Hoy es 7 de octubre
La democracia no es un punto en el espacio, sino un espectro en el que caben varios compromisos entre los dos principios que la sostienen: por un lado, el principio de autoridad (alguien tiene que mandar, salvo que seamos anarquistas), por otro, el principio democrático (debe representarse la voluntad popular). Siendo la defensa del principio de autoridad, históricamente, parte destacada del programa político de la derecha, mientras el principio democrático y las sucesivas ampliaciones del voto lo ha sido de izquierdas. Estos principios están encarnados en sendas instituciones, el gobierno y el parlamento, y no hay dos países que tengan el mismo diseño institucional para la relación entre ambos. España cae dentro del espectro democrático; sin embargo, dentro de ese espectro la democracia española (menos por su diseño institucional –que también- sino por la manera en que se vive y da forma a la práctica democrática) se sitúa más en el lado derecho que en el izquierdo: nuestra Constitución otorga un papel muy fuerte al gobierno (y por extensión a la autoridad pública del estado), y al Congreso uno bastante débil. Fuera de nombrar al gobierno cada cuatro años (y la posibilidad de una moción de censura entremedias), el Congreso está a merced del Ejecutivo.

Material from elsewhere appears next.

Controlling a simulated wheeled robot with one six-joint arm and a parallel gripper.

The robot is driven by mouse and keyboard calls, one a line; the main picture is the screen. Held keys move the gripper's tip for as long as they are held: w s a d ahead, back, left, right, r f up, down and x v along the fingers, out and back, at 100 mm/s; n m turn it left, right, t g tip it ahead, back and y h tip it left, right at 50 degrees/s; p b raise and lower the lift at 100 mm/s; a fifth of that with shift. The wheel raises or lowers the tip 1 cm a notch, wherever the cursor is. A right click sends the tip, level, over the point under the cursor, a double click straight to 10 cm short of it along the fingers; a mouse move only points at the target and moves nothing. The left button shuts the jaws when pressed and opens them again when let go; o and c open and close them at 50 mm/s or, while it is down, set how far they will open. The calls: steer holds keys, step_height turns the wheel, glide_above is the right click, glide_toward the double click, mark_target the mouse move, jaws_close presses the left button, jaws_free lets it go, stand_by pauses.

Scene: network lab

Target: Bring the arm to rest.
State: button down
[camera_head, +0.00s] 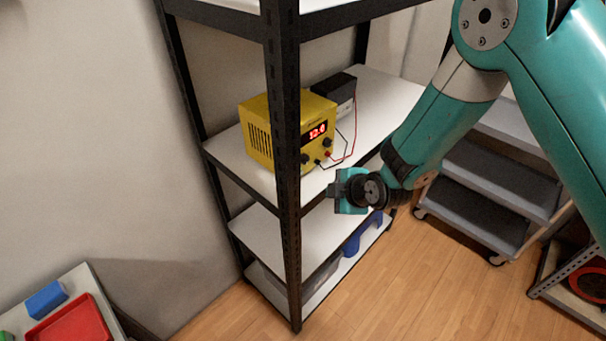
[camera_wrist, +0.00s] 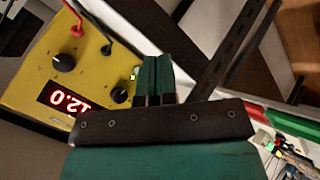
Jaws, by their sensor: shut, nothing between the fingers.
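My teal arm comes in from the upper right in the head view, and its end hangs in front of the shelf rack. My gripper (camera_wrist: 155,80) is shut in the wrist view, its two teal fingers side by side with nothing between them. In the wrist view the fingers lie in front of the right edge of a yellow power supply (camera_wrist: 30,75); I cannot tell if they touch it. The power supply also shows in the head view (camera_head: 262,135), on the rack's middle shelf, its red display reading 12.0. In the head view the fingertips are hard to make out.
The rack's dark front post (camera_head: 283,200) stands just left of my gripper. A black box (camera_head: 336,92) with red and black leads sits behind the power supply. A grey step cart (camera_head: 490,185) stands to the right. A red tray (camera_head: 72,325) lies lower left. The wooden floor in front is clear.

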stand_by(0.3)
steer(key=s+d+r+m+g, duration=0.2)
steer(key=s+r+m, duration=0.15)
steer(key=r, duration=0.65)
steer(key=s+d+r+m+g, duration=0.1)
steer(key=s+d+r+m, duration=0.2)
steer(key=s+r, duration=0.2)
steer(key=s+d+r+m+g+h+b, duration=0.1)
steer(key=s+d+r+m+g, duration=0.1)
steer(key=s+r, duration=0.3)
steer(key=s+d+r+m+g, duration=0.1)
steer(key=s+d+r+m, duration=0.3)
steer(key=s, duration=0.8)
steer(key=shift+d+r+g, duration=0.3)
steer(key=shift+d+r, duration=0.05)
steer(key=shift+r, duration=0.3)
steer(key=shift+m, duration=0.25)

Esto arranca ya con la Ley Electoral, diseñada para tender al bipartidismo y facilitar mayorías estables: de 14 elecciones generales, cinco han resultado en mayorías absolutas, siempre con menos del 50% del voto (la del PSOE de 1989 no llegó ni al 40%). Pero una vez elegidas las Cortes, la cosa sigue: en teoría, el Congreso debe elaborar las leyes que guían y someten al Ejecutivo, pero lo que ocurre a menudo es todo lo contrario: el Ejecutivo puede hacer leyes mediante Decreto-Ley, y al mismo tiempo puede vetar tramitaciones de leyes por el artículo 134.6. También en teoría, el Decreto-Ley solo se puede usar para “extraordinaria y urgente necesidad”, debe ser convalidado en treinta días, y el veto solo es aplicable si las leyes implican “aumento de créditos o disminución de ingresos”. Pero la práctica se aleja bastante del espíritu (y encima, el 134.5 permite que el gobierno sí haga propuestas que impliquen precisamente eso mismo, ¡el gobierno tiene más libertad para la iniciativa legislativa que el propio Congreso!): el gobierno siempre ve “urgente necesidad” en casi cualquier cosa; no es lo mismo debatir largo y tendido una ley para la que puedes negociar enmiendas, que votar deprisa y corriendo sobre algo que ya está generando efectos legales; y casi cualquier ley implica un gasto, por nimio que sea. El resultado es que los sucesivos gobiernos han usado (y usan) estas dos herramientas excepcionales con bastante frecuencia y alegría. Posteriormente, los tribunales casi siempre consideran que el uso de estas herramientas fue inconstitucional, y así emiten sentencia… varios años después, cuando ya resulta irrelevante. A menudo, tras un cambio de gobierno, con los responsables ya de vuelta en la vida privada.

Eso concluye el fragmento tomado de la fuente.